Monday, September 26, 2011


Many times we forget the concept of love. It is a central principle of our faith but it seems like it is talked about very little at church. We Christians seem to skip over it as a kids lesson. It is alright for the little ones at children's church but not for us mature Christians. We like to deal in mature stuff like financial stewardship or church growth. Those topics maybe mature, and boring, but very much not important compared to love. ”And now these three remain: faith, hope and love. But the greatest of these is love.” (1 Corinthians 13:13)

I see Christianity like the game of Othello. Easy to learn lifetime to master. Just like the game after we learn how Christianity works we just want to play, have fun and start mastering the game. Any player of any game like Othello and chess would tell you practicing the basics is key. Terrible is the chess player who does not have the basics down but knows the most complicated moves. We should still remember while reading my clever analogy that Christianity is not a game it is our lives and who we are. We don't need to win. It is not a game of who can be more holy. In fact one upping others in the Bible is frowned up on. It is said to be Pharisee like behavior of showing off.

Sometimes the holiest people know the value of simplicity the best. It is no secret that my husband is a Quaker and I, while not sure what I should label myself as, have definite Quaker sentiments. I love their adherence to peace, tolerance and the traditional value of simplicity. Love is simple, love is clear, love is joy, love is sacrifice when necessary. Love is the love of Jesus. I have confined my studies mostly, due to time constraints and possible ADD, to the life of Jesus. It has really taught me what is important. Love is important. Faith is important. Looking at the world through the lens of love makes knowing what would Jesus do way easier. What would Jesus do? Jesus would love.
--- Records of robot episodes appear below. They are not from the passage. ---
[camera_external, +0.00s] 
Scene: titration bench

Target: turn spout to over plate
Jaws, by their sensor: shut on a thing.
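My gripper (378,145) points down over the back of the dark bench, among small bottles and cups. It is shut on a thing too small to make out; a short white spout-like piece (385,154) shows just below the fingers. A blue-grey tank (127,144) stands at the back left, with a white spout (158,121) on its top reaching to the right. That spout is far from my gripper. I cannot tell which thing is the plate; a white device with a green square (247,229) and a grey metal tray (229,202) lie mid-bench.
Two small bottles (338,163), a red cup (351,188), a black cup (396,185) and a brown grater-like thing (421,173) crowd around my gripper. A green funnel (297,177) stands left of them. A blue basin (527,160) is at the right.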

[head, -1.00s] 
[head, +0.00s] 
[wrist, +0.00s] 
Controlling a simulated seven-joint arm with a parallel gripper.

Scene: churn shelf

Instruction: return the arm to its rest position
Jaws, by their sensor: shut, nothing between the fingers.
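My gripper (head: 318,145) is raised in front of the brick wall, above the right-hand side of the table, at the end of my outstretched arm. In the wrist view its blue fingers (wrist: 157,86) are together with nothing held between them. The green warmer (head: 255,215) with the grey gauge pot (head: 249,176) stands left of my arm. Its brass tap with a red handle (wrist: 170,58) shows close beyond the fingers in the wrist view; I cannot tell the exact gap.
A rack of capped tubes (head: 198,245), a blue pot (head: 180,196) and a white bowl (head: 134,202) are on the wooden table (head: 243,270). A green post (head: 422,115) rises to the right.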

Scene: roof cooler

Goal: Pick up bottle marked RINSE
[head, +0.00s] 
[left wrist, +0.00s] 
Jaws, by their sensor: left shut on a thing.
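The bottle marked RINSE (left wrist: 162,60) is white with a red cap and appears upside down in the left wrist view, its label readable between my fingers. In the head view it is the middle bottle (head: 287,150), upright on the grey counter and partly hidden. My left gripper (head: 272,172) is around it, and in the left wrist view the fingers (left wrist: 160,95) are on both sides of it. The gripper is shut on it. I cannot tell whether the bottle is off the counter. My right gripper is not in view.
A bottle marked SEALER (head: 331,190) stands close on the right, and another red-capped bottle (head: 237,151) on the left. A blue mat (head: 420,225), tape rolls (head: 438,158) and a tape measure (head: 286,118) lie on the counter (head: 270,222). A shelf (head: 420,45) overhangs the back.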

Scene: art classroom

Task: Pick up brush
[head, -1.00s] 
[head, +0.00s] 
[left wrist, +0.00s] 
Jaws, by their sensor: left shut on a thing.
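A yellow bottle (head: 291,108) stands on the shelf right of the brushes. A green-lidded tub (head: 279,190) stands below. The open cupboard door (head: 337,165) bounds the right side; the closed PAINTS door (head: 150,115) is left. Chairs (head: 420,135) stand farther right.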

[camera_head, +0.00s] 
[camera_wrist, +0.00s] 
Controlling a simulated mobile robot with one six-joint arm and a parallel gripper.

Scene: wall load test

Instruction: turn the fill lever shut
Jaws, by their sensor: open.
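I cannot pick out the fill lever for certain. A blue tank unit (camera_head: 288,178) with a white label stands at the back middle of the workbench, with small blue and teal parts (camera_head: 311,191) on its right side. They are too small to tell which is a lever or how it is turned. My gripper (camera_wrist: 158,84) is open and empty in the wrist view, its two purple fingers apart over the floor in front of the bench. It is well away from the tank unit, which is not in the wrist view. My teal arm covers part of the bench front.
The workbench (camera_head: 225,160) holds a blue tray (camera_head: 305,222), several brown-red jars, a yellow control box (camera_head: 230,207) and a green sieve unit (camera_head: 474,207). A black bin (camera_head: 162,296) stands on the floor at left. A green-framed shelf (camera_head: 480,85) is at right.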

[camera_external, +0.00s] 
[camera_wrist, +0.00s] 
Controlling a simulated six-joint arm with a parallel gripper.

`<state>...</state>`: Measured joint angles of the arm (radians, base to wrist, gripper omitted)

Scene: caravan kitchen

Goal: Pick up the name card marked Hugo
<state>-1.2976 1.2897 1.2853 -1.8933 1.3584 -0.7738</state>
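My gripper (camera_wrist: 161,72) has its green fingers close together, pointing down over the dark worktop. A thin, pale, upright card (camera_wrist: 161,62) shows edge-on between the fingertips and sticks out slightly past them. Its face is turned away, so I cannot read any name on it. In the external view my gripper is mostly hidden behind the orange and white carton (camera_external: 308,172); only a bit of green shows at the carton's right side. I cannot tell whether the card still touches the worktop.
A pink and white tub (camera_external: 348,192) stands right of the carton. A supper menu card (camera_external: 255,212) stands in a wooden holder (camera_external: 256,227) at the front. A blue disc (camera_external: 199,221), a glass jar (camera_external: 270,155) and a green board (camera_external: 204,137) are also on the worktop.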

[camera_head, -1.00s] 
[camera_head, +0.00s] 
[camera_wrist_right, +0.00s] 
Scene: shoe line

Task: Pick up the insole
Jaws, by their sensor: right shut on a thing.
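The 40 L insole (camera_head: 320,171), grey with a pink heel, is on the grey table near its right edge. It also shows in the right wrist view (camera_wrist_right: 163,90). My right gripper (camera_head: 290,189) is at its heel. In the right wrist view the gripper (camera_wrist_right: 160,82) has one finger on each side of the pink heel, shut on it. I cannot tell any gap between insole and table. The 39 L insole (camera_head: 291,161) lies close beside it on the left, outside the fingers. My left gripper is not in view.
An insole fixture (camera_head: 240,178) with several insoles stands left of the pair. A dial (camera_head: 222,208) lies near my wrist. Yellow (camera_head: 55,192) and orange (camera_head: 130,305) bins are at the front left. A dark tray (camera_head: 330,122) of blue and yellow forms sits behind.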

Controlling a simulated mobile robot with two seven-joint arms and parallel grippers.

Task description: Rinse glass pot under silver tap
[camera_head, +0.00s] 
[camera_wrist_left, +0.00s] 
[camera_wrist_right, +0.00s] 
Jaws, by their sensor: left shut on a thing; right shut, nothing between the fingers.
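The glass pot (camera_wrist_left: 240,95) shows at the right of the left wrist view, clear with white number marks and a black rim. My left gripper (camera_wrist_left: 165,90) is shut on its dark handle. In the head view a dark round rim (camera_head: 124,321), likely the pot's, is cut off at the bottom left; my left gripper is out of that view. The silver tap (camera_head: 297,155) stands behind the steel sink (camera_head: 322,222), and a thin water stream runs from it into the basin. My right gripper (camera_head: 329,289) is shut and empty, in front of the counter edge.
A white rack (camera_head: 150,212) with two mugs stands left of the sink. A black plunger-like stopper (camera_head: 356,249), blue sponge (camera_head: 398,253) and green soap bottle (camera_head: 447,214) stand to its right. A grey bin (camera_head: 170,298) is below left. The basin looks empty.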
I pray to love more and to act in love. It is something God has given to my heart to do. I could never love too much. I think Christians could use genuine non-self seeking love a whole lot more.

If I speak in the tongues of men and of angels, but have not love, I am only a resounding gong or a clanging cymbal. If I have the gift of prophecy and can fathom all mysteries and all knowledge, and if I have a faith that can move mountains, but have not love, I am nothing. If I give all I possess to the poor and surrender my body to the flames, but have not love, I gain nothing.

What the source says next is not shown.